** start of SUPPLIED DATA **

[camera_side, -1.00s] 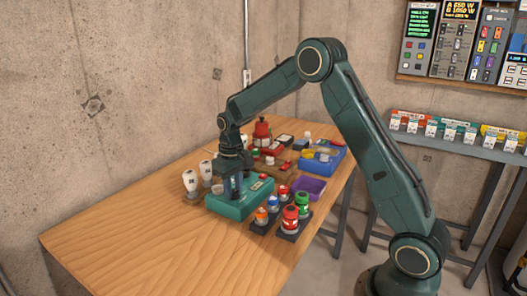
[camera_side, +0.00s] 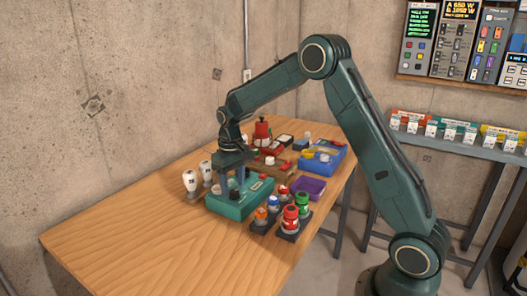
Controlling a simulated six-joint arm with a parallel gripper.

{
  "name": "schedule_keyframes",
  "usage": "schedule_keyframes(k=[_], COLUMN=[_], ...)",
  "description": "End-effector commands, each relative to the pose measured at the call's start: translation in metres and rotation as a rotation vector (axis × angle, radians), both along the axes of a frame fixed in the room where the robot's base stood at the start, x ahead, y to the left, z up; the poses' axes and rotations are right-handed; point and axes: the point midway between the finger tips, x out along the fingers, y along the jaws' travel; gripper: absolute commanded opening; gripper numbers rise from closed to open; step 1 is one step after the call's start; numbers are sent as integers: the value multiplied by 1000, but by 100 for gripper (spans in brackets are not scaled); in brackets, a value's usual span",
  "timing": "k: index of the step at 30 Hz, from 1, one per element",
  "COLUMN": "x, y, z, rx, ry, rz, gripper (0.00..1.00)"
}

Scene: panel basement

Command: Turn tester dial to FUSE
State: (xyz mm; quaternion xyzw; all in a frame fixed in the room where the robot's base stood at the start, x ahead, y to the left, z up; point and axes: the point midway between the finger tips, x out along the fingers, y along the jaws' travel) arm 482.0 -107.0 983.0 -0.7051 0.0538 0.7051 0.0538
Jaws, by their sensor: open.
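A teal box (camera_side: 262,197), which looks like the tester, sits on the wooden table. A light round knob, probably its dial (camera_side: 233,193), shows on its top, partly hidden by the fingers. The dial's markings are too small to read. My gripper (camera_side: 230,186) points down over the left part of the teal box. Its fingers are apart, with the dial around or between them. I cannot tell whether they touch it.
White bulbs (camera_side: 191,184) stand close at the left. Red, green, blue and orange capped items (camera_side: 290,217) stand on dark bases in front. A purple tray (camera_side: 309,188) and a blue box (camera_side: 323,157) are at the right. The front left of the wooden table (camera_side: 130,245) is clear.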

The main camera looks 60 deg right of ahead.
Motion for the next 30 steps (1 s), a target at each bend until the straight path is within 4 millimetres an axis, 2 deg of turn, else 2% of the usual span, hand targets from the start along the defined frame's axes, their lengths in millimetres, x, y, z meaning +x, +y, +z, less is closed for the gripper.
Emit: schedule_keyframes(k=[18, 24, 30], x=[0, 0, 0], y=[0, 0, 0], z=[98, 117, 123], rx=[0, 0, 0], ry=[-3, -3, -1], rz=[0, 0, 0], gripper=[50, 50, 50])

** end of SUPPLIED DATA **

Write out an exact copy of the listing, first line through the line containing "index of the", with the pictures left out.

[camera_side, -1.00s] 
[camera_side, +0.00s] 
Controlling a simulated six-joint arm with a parallel gripper.

{
  "name": "schedule_keyframes",
  "usage": "schedule_keyframes(k=[_], COLUMN=[_], ...)",
  "description": "End-effector commands, each relative to the pose measured at the call's start: translation in metres and rotation as a rotation vector (axis × angle, radians), both along the axes of a frame fixed in the room where the robot's base stood at the start, x ahead, y to the left, z up; the poses' axes and rotations are right-handed; point and axes: the point midway between the finger tips, x out along the fingers, y along the jaws' travel; gripper: absolute commanded opening; gripper numbers rise from closed to open; step 1 is one step after the call's start; numbers are sent as integers: the value multiplied by 1000, but by 100 for gripper (spans in brackets are not scaled); in brackets, a value's usual span",
  "timing": "k: index of the step at 30 Hz, from 1, one per element",

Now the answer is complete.